For Nord Stream (2022), Ai departs from reproductions of canonical works and turns his focus to a contemporary news photograph showing the result of the ruptured Nord Stream 2 natural-gas pipeline—a nearly frame-filling whirlpool set against a blue field of waves that encapsulates over two decades of heated international relations. Here, Ai brings to mind his own career-long political involvement and activism, expanding on his past work around migration to Europe across treacherous waterways, and questioning the dichotomy between international concern for human lives and that for resources and capital. The image itself and its large-scale maelstrom possess a visual magnetism, wavering between abstraction and representation in a mode that alludes to both the Pollock and Monet tributes on view.

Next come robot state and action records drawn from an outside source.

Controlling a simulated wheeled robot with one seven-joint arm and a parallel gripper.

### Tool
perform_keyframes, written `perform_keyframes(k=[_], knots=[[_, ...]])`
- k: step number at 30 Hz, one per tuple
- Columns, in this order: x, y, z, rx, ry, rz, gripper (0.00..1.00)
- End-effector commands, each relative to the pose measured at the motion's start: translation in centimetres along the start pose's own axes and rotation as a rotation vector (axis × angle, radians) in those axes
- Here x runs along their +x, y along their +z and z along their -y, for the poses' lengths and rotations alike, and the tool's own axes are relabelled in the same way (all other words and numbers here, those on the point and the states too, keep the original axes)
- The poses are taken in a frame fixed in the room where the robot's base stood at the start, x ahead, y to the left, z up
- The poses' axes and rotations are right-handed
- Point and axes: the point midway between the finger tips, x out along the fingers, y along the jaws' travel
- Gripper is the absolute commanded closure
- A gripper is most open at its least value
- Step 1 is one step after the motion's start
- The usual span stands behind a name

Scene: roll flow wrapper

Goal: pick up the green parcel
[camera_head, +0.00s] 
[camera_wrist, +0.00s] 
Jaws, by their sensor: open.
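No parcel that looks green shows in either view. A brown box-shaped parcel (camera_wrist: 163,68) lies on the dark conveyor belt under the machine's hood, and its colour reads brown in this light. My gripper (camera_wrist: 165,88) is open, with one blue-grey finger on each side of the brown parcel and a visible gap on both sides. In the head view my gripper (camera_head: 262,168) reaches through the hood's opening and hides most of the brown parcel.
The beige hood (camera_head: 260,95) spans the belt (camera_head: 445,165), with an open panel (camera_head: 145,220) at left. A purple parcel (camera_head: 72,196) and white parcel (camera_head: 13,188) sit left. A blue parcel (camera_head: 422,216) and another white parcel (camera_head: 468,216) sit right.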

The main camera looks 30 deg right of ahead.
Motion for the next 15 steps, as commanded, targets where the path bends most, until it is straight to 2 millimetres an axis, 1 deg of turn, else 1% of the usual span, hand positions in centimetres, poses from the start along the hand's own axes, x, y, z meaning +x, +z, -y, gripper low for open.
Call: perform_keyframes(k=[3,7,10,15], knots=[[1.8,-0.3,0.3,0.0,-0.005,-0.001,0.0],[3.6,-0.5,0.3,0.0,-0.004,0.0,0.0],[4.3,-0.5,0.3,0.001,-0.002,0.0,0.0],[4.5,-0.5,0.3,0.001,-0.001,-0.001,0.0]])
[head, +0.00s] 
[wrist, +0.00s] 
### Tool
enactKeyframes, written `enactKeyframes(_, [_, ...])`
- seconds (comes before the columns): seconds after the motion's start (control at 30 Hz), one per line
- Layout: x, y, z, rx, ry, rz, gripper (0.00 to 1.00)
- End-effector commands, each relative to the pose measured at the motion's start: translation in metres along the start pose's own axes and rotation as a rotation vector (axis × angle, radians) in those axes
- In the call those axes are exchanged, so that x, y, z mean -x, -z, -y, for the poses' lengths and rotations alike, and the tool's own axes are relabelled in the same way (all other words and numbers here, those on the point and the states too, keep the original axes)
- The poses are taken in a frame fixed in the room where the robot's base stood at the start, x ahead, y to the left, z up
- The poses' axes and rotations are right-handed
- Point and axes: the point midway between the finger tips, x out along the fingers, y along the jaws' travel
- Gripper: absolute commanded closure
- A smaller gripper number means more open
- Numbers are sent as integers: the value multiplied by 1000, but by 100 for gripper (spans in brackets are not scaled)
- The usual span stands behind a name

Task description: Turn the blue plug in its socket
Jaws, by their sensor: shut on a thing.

Ai Weiwei, Nord Stream, 2022, lego bricks, 154 x 308 cm, © Ai Weiwei, Courtesy the artist and neugerriemschneider, Berlin, Photo: Jens Ziehe, Berlin
Ai Weiwei (b. 1957) has been the subject of solo exhibitions at international museums and institutions including Design Museum, London (2023); Basilica di San Giorgio Maggiore, Venice (2022); Albertina Modern, Vienna (2022); Serralves Park, Porto (2021); Mildred Lane Kemper Art Museum, St. Louis (2019); K20 and K21, Kunstsammlung Nordrhein-Westfalen, Dusseldorf (2019); Oca, São Paulo (2018); Sakıp Sabancı Museum, Istanbul (2017); Israel Museum, Jerusalem (2017); National Gallery Prague, Prague (2017); The Andy Warhol Museum, Pittsburgh (2016); National Gallery of Victoria, Melbourne (2015); Royal Academy of Arts, London (2015); Alcatraz, San Francisco (2014); Martin-Gropius-Bau, Berlin (2014); Brooklyn Museum, New York (2014); Art Gallery of Ontario, Toronto (2013); Hirshhorn Museum and Sculpture Garden, Washington, D.C. (2012); German Pavilion, 55th Venice Biennale, Venice (2013); Tate Modern, London (2010); Haus der Kunst, Munich (2009); documenta 12, Kassel (2007) and Kunsthalle Bern, Bern (2004).